------ COLLECTED DATA ------

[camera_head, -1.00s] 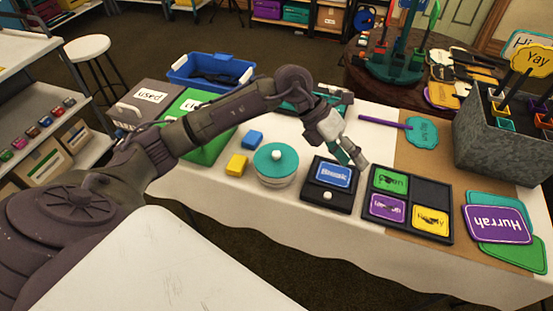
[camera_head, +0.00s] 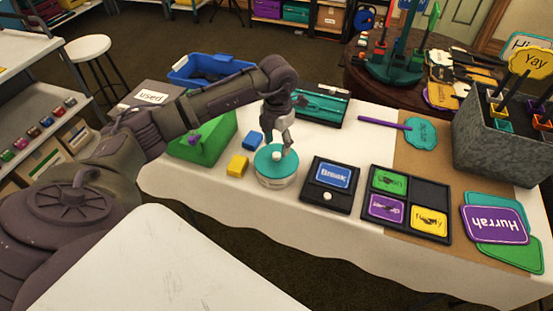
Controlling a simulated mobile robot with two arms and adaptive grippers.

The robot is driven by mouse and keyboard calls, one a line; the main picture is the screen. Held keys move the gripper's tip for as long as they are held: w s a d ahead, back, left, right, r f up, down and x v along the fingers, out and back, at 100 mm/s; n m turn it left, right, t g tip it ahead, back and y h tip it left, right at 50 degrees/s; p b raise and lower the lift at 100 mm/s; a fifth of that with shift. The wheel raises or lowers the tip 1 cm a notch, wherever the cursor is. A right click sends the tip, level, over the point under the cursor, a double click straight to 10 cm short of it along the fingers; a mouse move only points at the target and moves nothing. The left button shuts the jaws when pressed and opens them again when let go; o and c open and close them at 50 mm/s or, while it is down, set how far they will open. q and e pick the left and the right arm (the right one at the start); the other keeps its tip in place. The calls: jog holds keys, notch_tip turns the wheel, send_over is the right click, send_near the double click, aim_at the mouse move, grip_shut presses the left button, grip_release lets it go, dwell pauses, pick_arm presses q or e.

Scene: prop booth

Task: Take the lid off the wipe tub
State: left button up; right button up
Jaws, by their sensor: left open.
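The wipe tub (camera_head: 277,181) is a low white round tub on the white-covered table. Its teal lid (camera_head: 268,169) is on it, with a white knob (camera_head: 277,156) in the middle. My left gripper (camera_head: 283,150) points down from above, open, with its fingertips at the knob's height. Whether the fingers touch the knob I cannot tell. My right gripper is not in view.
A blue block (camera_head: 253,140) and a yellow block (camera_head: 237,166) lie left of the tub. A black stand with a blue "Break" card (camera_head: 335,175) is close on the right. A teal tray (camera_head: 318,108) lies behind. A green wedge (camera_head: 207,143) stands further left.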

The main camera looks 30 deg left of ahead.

------

▶ [WORK TO BE COMPLETED] In the listing, how many lines hold "button"? Answer with a bare number.

▶ [EXERCISE RESPONSE] 2